Start of SUPPLIED INFORMATION

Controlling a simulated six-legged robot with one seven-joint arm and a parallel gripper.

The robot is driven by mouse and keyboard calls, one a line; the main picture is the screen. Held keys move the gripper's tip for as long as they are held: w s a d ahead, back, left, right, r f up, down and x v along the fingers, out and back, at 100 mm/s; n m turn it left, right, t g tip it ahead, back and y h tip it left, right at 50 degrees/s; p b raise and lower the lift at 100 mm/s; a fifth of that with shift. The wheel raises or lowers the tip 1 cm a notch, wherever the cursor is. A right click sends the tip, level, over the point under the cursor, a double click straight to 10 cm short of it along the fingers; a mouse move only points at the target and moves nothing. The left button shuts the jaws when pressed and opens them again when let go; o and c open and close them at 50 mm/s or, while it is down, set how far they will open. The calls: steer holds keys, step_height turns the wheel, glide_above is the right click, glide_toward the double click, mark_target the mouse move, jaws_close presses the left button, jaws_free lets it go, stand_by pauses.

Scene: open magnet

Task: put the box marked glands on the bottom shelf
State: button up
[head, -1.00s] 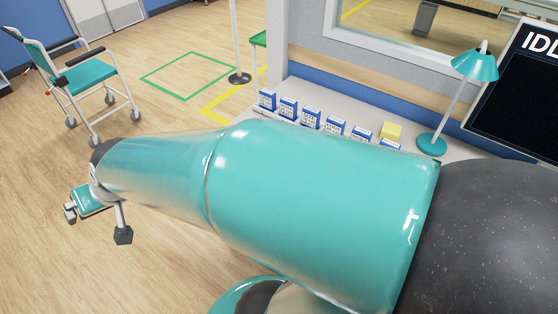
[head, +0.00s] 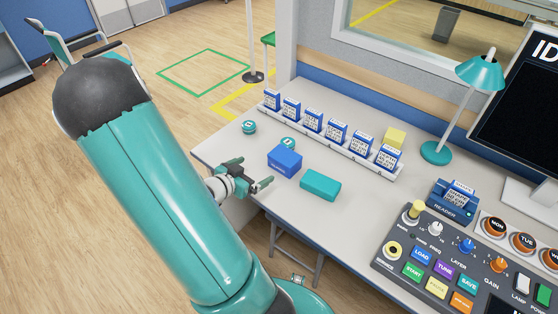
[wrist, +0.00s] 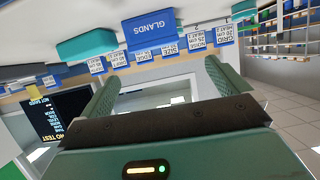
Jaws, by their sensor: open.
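The blue box (head: 285,160) stands on the desk's near part. In the wrist view the blue box (wrist: 150,30) shows the word GLANDS, upside down. My gripper (head: 254,172) is open and empty at the desk's near edge, its fingers pointing toward the box and apart from it. Both fingers also show in the wrist view (wrist: 165,85), with nothing between them. A unit with several shelves (wrist: 284,30) shows far off at the wrist view's upper right; I cannot tell which shelf is the bottom one.
A teal box (head: 320,185) lies right of the blue box. Two small teal round things (head: 249,127) lie behind and left. A rack of label cards (head: 335,132) runs along the back. A lamp (head: 437,152), card reader (head: 453,201) and control panel (head: 450,265) fill the right.

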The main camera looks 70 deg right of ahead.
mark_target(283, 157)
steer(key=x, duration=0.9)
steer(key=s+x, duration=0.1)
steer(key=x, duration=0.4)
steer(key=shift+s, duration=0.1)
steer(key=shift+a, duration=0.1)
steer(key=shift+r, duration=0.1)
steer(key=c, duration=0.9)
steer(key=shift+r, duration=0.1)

End of SUPPLIED INFORMATION

▶ WHAT IS REQUIRED: Without the pictures, output the full listing exactly as it stands.

▶ CORRECT ANSWER:
Controlling a simulated six-legged robot with one seven-joint arm and a parallel gripper.

The robot is driven by mouse and keyboard calls, one a line; the main picture is the screen. Held keys move the gripper's tip for as long as they are held: w s a d ahead, back, left, right, r f up, down and x v along the fingers, out and back, at 100 mm/s; n m turn it left, right, t g tip it ahead, back and y h tip it left, right at 50 degrees/s; p b raise and lower the lift at 100 mm/s; a fifth of that with shift. The wheel raises or lowers the tip 1 cm a notch, wherever the cursor is. A right click sends the tip, level, over the point under the cursor, a double click straight to 10 cm short of it along the fingers; a mouse move only points at the target and moves nothing. The left button shuts the jaws when pressed and opens them again when let go; o and c open and close them at 50 mm/s or, while it is down, set how far they will open. The calls: steer holds keys, step_height turns the wheel, glide_above is the right click, glide_toward the double click, mark_target the mouse move, jaws_close presses the left button, jaws_free lets it go, stand_by pauses.

Scene: open magnet

Task: put the box marked glands on the bottom shelf
State: button up
[head, -1.00s] 
[head, +0.00s] 
[wrist, +0.00s] 
Jaws, by their sensor: open.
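The blue box (head: 285,160) stands on the desk's near part. In the wrist view the blue box (wrist: 150,30) shows the word GLANDS, upside down. My gripper (head: 254,172) is open and empty at the desk's near edge, its fingers pointing toward the box and apart from it. Both fingers also show in the wrist view (wrist: 165,85), with nothing between them. A unit with several shelves (wrist: 284,30) shows far off at the wrist view's upper right; I cannot tell which shelf is the bottom one.
A teal box (head: 320,185) lies right of the blue box. Two small teal round things (head: 249,127) lie behind and left. A rack of label cards (head: 335,132) runs along the back. A lamp (head: 437,152), card reader (head: 453,201) and control panel (head: 450,265) fill the right.

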The main camera looks 70 deg right of ahead.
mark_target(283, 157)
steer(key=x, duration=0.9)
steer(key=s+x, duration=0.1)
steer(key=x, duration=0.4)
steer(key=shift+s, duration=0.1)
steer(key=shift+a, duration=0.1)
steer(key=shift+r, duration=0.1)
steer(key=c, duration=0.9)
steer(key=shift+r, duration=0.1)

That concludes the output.